Requirements:
Look through the material below and copy exactly the lines from the line with "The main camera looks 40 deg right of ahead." to the line with "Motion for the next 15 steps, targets", those two lines included.

Dataset:
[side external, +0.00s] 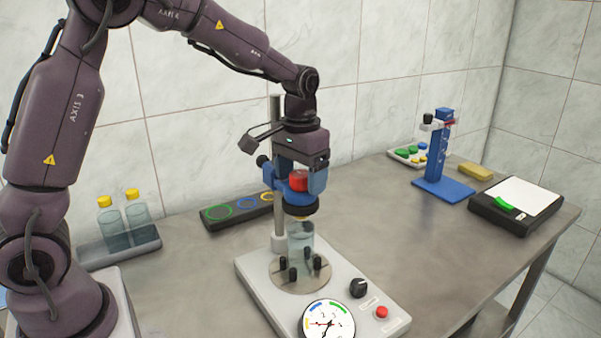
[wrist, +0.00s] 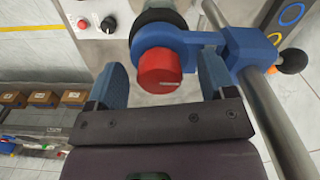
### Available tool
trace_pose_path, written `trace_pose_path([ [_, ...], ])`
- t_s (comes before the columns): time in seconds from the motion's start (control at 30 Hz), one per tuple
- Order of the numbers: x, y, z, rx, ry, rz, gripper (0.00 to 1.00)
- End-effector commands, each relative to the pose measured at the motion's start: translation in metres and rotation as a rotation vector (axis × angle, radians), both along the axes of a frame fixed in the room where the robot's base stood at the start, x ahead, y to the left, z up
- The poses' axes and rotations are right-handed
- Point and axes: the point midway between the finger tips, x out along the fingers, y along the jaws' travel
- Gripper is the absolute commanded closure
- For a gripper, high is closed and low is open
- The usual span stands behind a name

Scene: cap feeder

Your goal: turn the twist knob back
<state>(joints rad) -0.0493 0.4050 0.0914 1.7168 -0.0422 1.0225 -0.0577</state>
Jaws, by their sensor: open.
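A red knob (side external: 298,181) sits on the blue head of the capping stand, above a black ring. In the wrist view the red knob (wrist: 160,72) shows a pale line on its face, lying roughly crosswise. My gripper (side external: 301,183) is over the head, pointing down. In the wrist view my gripper (wrist: 163,80) is open, one blue finger on each side of the red knob with a visible gap on both sides. A clear bottle (side external: 301,238) stands under the head between black pegs on a round plate.
The metal post (side external: 277,150) stands close behind my gripper, with a black-knobbed clamp. The stand's base (side external: 255,270) carries a black dial (side external: 358,288), a red button (side external: 381,312) and a round gauge (side external: 328,322). A blue stand (side external: 437,160) and a scale (side external: 515,203) are at right.

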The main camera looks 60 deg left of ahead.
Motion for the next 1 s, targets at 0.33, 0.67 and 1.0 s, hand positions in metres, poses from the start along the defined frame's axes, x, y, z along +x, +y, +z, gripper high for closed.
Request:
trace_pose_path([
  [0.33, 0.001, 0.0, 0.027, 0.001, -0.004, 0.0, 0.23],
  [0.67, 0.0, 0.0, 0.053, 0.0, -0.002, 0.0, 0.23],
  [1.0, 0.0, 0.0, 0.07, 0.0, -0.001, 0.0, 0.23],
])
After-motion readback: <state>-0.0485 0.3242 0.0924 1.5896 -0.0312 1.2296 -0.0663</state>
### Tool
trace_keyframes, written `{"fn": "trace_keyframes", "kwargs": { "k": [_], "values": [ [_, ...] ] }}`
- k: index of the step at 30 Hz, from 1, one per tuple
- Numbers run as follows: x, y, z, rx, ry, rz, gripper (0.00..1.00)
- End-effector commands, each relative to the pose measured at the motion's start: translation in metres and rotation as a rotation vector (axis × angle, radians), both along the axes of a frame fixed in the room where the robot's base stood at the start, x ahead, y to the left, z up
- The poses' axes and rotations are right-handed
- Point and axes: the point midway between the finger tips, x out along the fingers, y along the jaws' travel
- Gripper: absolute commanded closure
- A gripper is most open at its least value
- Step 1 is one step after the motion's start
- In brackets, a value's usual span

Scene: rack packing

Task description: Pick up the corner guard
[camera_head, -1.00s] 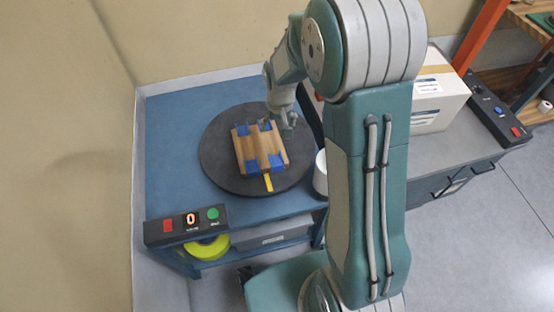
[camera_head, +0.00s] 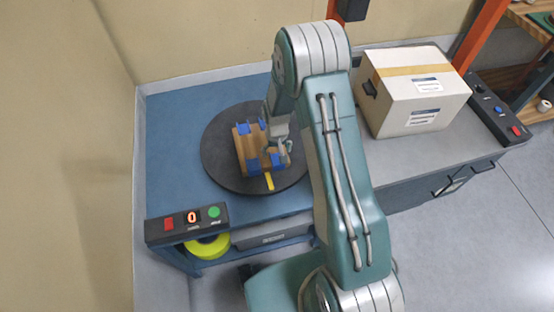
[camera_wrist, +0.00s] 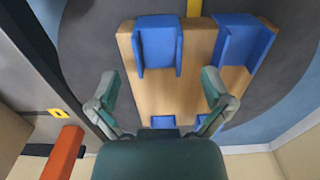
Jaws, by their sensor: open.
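Several blue corner guards sit on the corners of a wooden board (camera_head: 247,150) on the dark round turntable (camera_head: 220,165). The head view shows one guard at the near left (camera_head: 253,168), one at the near right (camera_head: 277,160) and one at the far left (camera_head: 243,129). My gripper (camera_head: 279,149) is over the board's right side. In the wrist view, my gripper (camera_wrist: 161,84) is open and empty above the wood (camera_wrist: 190,88). Two guards, one upper left (camera_wrist: 158,45) and one upper right (camera_wrist: 244,45), lie beyond its fingertips. Two others are partly hidden near its base.
A yellow strip (camera_head: 269,181) sticks out at the board's near edge. A button box (camera_head: 187,222) reading 0 stands at the blue table's front left. A cardboard box (camera_head: 410,100) is on the grey counter at right, beside another button panel (camera_head: 495,105). The blue table's left side is clear.

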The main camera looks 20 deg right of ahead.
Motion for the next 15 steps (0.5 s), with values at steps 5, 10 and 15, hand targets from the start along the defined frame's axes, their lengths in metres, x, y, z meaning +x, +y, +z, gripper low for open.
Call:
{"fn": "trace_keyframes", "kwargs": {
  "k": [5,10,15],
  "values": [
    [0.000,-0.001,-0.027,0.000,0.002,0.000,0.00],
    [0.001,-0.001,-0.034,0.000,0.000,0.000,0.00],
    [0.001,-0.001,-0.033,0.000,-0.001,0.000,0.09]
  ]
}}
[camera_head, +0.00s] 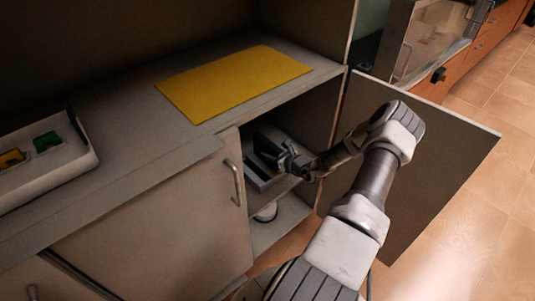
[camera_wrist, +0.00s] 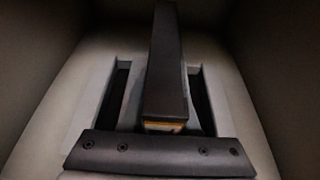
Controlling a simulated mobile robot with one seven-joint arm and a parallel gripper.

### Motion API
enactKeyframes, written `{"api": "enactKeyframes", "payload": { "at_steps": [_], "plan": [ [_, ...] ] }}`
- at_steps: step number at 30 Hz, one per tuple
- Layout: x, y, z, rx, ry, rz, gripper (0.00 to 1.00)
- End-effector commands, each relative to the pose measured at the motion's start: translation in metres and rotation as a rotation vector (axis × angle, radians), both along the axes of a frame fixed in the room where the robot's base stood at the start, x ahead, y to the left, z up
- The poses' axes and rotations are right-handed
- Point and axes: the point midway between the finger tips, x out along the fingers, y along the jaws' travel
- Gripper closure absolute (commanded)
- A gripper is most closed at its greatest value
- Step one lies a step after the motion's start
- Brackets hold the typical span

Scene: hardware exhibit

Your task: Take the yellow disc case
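My gripper (camera_head: 288,162) reaches through the open cabinet door into the lower compartment, over a grey box (camera_head: 256,182). In the wrist view, my dark gripper body (camera_wrist: 160,155) crosses the bottom; I cannot make out its fingertips. Beyond it, a long dark piece (camera_wrist: 166,65) lies over the middle of the grey box, with a small yellow and white patch (camera_wrist: 165,126) at its near end. I cannot tell whether this is a disc case or whether it is held. Dark recesses show on both sides of it.
A flat yellow sheet (camera_head: 235,82) lies on the counter above. The open door (camera_head: 430,165) is right of my arm. A round white item (camera_head: 266,212) sits lower in the cabinet.

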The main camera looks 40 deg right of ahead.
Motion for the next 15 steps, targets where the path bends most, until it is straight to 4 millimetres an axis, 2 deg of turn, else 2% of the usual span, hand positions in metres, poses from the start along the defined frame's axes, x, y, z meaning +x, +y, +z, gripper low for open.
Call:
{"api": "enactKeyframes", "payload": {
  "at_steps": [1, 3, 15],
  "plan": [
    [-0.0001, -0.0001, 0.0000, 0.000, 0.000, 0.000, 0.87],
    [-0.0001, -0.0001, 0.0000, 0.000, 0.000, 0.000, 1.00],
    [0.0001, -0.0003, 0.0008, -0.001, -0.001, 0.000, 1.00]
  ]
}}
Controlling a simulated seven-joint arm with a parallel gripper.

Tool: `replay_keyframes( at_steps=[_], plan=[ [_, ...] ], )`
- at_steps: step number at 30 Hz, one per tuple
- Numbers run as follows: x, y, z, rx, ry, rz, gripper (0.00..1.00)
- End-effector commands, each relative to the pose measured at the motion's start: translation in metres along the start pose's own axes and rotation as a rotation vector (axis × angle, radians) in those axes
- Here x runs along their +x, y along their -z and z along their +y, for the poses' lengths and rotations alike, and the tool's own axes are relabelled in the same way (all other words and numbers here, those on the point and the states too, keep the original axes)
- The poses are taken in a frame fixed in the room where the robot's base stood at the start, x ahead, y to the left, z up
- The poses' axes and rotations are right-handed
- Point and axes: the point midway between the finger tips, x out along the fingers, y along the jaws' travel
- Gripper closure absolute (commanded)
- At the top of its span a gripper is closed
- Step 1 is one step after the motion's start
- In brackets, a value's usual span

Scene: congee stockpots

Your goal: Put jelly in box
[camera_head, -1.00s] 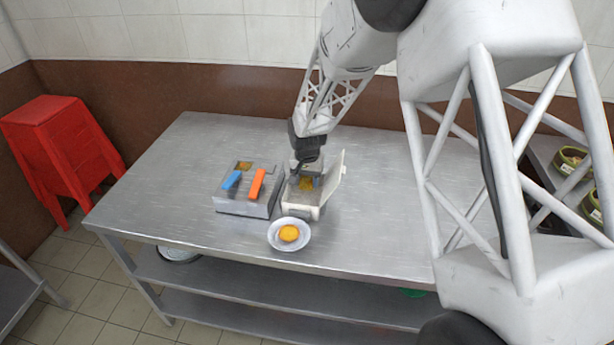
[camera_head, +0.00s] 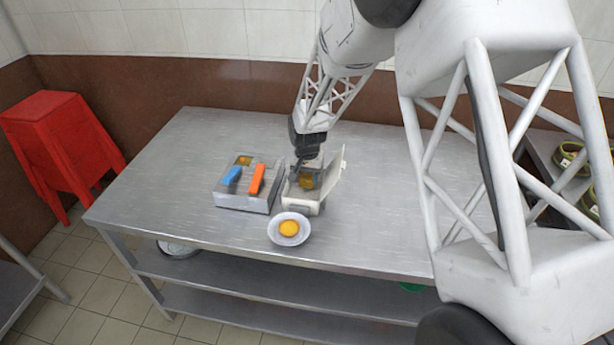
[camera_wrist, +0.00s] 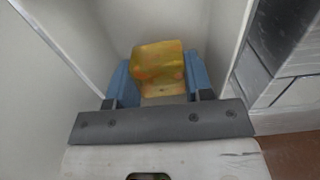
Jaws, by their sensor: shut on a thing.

Solution for this task:
The main camera looks 40 deg right of ahead.
Motion for the next 15 steps, targets where the path bends most, until it is straight to 4 millimetres an axis, 2 deg of turn, else 2% of the usual span, hand positions in metres, poses from the start along the defined frame's axes, x, y, z meaning +x, +y, +z, gripper low for open.

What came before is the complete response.